Overlapping of different types of confiscation and final results: an uncomfortable journey between measures and claims of damages The conflict between confiscations based on public interest and claims of damages is becoming stronger and stronger. On one hand, there is a growing number of public confiscation measures. On the other hand, a general trend – based on supranational rules too – has been developing denying a mere private function to the interest of people who claim damages. On a procedural level, such a conflict creates uncertainties as to the final destination of assets subject to confiscation based on art. 321 para 2 of the code of criminal procedure. The same happened before, under art. 540 para 2 and art. 605 para 2 of the c.p.p. As of today, we lack a clear, rational and comprehensive discipline.
SÌ AL “DOPPIO SEQUESTRO”: LE RAGIONI
Possono coesistere, sullo stesso bene, sequestro preventivo a scopo di confisca (art. 321, comma 2, c.p.p.), e sequestro conservativo ottenuto dalla parte civile (artt. 316, comma 2, e 317, comma 1, c.p.p.) [1]. L’affermazione è ricorrente in giurisprudenza [2], e condivisibile. Al riguardo, rileva non tanto la diversa finalità, seppure indubbia, delle cautele [3]; e neppure, oggi, le diverse formalità di esecuzione delle stesse [4]. A tale ultimo proposito, va infatti osservato che, per effetto delle innovazioni apportate dalla l. 15 luglio 2009, n. 94, il sequestro preventivo si esegue nelle stesse forme del sequestro conservativo [5]; sebbene la giurisprudenza [6] abbia affermato, con riferimento alla trascrizione nei pubblici registri mediante la quale si esegue il sequestro preventivo su immobili [7], che la stessa non produce l’inefficacia dei negozi traslativi in pregiudizio del sequestrante, al contrario di quanto avviene a seguito di trascrizione di sequestro conservativo. Il rilievo è tecnicamente corretto, in quanto correlato all’inapplicabilità dell’art. 2905 c.c. [8] ai beni sottoposti a sequestro preventivo, poiché quest’ultima disposizione fa espresso ed esclusivo riferimento al sequestro conservativo. Da un punto di vista funzionale, tuttavia, è lecito chiedersi quale appeal, in termini di soddisfazione delle pretese creditorie, possa avere un’esecuzione su bene “gravato” dalla misura di cui all’art. 320, comma 2, c.p.p.; ossia su un bene del quale, a conclusione del processo penale, potrebbe essere ordinata la confisca [9].

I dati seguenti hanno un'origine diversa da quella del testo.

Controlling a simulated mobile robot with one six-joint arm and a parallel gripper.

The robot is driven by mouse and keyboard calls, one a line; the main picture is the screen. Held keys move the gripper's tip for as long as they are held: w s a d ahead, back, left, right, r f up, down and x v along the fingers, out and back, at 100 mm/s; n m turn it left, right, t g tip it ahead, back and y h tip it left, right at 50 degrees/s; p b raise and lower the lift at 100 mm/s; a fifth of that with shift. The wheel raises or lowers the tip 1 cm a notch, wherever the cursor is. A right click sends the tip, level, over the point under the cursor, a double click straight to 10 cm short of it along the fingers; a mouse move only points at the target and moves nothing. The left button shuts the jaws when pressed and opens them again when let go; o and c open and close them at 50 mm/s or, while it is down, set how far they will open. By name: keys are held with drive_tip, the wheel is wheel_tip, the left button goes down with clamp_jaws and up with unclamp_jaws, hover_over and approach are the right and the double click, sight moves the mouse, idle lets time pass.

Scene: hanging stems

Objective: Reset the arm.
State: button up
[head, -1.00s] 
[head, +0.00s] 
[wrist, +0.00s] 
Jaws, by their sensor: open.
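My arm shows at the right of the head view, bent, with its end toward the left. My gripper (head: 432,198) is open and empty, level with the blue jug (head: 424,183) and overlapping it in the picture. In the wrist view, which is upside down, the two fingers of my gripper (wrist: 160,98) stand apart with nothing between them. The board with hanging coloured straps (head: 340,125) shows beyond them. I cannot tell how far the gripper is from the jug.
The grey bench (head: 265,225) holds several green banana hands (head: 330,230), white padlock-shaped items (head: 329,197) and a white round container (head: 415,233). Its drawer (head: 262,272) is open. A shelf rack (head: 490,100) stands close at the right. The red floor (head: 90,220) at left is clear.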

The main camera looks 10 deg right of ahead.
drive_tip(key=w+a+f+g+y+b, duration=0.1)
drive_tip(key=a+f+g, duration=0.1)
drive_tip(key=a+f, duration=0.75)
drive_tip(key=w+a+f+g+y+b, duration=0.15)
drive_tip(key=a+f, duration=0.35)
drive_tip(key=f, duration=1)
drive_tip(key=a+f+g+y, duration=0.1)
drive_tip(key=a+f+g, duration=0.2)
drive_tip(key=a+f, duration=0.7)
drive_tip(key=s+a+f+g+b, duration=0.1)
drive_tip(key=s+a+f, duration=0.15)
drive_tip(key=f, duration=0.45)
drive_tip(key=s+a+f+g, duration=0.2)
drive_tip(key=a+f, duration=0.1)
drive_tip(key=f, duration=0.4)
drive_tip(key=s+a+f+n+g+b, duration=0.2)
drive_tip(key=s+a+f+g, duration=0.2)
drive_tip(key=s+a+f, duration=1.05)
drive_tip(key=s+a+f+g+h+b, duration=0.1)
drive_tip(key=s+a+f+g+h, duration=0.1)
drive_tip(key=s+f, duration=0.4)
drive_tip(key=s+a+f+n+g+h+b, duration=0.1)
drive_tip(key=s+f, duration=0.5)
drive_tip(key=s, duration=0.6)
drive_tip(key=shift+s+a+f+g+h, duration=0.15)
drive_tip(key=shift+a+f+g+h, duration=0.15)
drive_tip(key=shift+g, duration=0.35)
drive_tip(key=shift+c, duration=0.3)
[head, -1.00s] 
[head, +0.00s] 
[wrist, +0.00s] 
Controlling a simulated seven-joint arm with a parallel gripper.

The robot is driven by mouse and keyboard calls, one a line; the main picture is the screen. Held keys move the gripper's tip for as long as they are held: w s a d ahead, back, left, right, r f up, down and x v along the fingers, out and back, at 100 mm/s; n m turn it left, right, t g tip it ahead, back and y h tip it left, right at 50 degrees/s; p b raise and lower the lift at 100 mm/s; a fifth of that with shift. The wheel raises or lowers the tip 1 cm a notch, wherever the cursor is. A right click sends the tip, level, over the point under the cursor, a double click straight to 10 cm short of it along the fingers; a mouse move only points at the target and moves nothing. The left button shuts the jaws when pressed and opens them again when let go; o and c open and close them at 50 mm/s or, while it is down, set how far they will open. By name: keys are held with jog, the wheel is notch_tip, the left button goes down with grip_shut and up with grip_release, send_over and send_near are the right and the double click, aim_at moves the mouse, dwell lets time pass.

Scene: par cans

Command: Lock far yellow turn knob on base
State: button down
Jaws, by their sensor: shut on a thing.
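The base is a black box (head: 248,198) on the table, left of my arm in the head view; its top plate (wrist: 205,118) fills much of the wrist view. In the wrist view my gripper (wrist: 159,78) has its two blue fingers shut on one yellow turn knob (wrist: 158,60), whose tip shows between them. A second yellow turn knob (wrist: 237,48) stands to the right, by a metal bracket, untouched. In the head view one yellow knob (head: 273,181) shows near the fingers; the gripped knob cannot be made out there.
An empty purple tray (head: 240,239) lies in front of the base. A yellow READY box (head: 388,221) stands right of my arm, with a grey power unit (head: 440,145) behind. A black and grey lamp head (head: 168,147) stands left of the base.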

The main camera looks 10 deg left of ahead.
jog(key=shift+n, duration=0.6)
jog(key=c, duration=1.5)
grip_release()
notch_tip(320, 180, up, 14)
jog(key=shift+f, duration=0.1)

Piuttosto, le ragioni a sostegno del possibile concorso di cautele vanno ravvisate nella circostanza che le stesse soggiaciono ad iniziative, procedimenti e – in definitiva – tempistiche del tutto autonome. Oltretutto, il sequestro preventivo di regola è disposto durante la fase delle indagini preliminari, sebbene l’art. 321, comma 1, c.p.p. faccia (corretto) riferimento al «giudice competente a pronunciarsi nel merito» [10]. Con la conseguenza che tale misura quasi sempre precederà l’ordinanza [11] di sequestro conservativo, che come noto non può essere disposto – e richiesto – prima dell’inizio del «processo di merito» (art. 316, comma 1, c.p.p.). A voler inibire la contestualità dei vincoli, potrebbe verificarsi uno «iato temporale» [12], ossia un momento nel processo in cui il bene, eventualmente da apprendere a seguito di sentenza irrevocabile [13], sarebbe suscettibile di “volatilizzarsi”, in tal modo frustrando gli scopi ritenuti meritevoli di tutela dal legislatore.
Come può immaginarsi, nella fattispecie la criticità [continua..]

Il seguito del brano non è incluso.